**Task goal**
Lift out each line of the data that holds "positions".

###

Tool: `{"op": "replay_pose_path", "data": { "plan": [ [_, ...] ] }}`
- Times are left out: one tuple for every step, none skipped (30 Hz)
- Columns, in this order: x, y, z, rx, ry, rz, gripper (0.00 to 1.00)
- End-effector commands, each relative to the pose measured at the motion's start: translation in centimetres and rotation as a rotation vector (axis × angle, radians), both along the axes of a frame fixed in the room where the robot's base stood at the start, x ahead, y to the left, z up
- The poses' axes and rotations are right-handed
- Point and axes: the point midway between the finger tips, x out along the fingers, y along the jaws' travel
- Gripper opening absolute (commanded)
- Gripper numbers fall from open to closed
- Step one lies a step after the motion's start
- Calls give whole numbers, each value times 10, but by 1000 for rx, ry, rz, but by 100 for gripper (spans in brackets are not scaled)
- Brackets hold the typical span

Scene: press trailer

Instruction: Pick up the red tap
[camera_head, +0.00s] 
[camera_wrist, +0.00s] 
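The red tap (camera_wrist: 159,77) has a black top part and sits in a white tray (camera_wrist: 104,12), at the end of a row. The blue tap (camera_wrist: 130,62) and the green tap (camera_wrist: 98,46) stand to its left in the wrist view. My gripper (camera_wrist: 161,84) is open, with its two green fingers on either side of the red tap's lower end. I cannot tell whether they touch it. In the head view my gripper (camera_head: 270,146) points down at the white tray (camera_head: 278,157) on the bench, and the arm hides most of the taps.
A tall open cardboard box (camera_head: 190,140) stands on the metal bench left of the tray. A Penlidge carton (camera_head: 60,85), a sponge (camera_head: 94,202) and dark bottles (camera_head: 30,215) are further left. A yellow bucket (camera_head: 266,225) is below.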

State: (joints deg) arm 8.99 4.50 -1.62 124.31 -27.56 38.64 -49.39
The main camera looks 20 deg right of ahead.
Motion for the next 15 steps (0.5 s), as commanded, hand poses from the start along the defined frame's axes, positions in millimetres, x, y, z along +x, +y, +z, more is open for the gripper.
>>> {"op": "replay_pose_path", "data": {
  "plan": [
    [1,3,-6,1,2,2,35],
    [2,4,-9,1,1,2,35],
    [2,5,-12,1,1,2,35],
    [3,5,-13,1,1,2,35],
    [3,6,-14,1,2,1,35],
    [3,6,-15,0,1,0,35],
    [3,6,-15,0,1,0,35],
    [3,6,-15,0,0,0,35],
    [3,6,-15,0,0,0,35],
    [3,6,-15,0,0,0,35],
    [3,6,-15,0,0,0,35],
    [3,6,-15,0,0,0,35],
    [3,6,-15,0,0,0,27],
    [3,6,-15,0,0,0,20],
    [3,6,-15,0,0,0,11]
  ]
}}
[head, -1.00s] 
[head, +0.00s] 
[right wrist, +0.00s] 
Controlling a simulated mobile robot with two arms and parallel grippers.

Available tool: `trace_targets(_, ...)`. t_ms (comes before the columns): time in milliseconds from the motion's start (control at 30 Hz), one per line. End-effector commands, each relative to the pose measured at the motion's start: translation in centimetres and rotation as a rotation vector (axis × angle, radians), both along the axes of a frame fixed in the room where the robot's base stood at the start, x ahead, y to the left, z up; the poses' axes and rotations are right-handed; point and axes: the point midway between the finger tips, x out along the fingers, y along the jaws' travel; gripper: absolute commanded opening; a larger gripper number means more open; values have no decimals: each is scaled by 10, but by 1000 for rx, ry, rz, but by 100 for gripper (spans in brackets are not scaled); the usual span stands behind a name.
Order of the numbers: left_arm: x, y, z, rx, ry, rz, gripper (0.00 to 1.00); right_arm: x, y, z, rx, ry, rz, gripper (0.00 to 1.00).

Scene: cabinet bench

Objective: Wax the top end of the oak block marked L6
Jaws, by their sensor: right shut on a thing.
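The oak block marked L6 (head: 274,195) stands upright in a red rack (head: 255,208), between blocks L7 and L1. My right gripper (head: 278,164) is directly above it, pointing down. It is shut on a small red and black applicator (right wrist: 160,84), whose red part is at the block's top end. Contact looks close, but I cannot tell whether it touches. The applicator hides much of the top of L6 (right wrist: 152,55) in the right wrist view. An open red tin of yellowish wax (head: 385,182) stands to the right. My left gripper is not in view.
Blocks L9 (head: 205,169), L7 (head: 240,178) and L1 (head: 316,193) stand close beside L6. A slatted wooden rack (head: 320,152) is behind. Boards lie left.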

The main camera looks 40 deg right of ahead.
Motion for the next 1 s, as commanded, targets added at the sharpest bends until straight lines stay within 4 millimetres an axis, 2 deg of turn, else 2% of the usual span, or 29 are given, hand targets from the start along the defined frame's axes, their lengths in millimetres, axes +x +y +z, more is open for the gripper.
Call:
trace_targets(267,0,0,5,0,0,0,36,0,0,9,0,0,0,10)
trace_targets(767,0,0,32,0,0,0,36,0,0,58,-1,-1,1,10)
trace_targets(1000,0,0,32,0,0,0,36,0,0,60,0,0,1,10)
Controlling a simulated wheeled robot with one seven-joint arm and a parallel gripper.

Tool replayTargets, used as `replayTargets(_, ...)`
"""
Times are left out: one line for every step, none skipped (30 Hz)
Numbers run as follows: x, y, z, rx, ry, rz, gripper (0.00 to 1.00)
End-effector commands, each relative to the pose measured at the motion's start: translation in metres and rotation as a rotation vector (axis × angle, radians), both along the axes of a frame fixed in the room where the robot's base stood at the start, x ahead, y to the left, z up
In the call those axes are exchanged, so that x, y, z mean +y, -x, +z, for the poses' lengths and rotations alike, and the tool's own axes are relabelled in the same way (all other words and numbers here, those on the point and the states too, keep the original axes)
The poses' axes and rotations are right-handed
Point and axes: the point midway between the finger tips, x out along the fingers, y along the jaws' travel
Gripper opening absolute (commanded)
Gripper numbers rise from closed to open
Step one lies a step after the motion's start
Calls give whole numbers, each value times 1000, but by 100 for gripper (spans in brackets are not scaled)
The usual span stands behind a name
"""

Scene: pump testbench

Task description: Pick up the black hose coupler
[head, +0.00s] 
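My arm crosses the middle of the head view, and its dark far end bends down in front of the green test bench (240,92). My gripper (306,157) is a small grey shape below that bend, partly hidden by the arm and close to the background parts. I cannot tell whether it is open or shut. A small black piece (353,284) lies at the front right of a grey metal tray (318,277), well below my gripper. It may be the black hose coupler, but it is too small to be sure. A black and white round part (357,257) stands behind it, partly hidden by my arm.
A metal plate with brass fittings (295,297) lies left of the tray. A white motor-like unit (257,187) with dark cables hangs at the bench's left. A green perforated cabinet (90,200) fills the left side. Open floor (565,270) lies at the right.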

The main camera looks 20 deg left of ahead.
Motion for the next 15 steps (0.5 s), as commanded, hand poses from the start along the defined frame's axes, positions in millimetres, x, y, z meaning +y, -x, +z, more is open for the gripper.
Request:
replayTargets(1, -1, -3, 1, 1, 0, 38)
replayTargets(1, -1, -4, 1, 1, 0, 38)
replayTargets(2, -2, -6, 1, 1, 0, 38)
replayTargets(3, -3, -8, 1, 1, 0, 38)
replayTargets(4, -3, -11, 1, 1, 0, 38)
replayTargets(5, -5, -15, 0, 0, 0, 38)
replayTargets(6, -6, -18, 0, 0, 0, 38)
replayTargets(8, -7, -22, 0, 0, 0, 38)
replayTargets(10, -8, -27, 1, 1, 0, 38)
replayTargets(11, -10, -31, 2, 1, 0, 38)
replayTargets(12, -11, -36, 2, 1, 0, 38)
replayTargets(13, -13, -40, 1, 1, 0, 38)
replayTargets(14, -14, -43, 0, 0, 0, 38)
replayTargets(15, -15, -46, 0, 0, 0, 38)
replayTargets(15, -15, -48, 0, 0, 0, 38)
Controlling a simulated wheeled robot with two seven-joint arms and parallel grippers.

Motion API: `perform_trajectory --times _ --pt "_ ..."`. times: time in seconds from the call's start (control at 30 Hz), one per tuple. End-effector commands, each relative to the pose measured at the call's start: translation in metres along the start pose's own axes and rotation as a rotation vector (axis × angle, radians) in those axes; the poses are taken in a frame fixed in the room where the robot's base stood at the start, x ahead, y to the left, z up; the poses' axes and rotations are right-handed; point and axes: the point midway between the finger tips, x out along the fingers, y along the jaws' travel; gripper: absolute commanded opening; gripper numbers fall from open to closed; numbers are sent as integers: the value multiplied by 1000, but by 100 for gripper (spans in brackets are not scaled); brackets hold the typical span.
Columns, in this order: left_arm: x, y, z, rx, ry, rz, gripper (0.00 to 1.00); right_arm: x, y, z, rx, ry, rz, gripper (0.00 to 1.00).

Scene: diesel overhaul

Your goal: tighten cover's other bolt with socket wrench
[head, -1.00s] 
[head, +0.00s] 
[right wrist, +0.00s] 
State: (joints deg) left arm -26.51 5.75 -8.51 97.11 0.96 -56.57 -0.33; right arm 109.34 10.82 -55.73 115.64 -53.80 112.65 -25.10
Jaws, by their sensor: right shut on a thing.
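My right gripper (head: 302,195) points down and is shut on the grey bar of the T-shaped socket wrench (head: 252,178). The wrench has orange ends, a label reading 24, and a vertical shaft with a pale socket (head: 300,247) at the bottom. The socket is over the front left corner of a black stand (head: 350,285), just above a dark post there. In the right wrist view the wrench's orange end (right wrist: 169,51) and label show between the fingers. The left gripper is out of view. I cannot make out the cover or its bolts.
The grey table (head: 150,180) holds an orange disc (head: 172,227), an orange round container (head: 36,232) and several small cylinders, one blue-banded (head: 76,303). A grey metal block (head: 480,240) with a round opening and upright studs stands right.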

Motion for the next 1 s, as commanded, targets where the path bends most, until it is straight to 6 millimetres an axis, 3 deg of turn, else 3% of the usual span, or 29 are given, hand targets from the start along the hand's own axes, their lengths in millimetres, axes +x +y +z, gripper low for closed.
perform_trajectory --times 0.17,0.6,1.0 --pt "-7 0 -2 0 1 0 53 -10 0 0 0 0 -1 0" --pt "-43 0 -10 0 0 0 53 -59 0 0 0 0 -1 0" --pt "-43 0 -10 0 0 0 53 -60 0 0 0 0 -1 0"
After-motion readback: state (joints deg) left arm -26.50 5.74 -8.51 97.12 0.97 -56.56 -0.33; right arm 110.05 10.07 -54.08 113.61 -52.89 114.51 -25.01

###

**Response**
Motion for the next 15 steps (0.5 s), as commanded, hand poses from the start along the defined frame's axes, positions in millimetres, x, y, z along +x, +y, +z, more is open for the gripper.
Motion for the next 15 steps (0.5 s), as commanded, hand poses from the start along the defined frame's axes, positions in millimetres, x, y, z meaning +y, -x, +z, more is open for the gripper.

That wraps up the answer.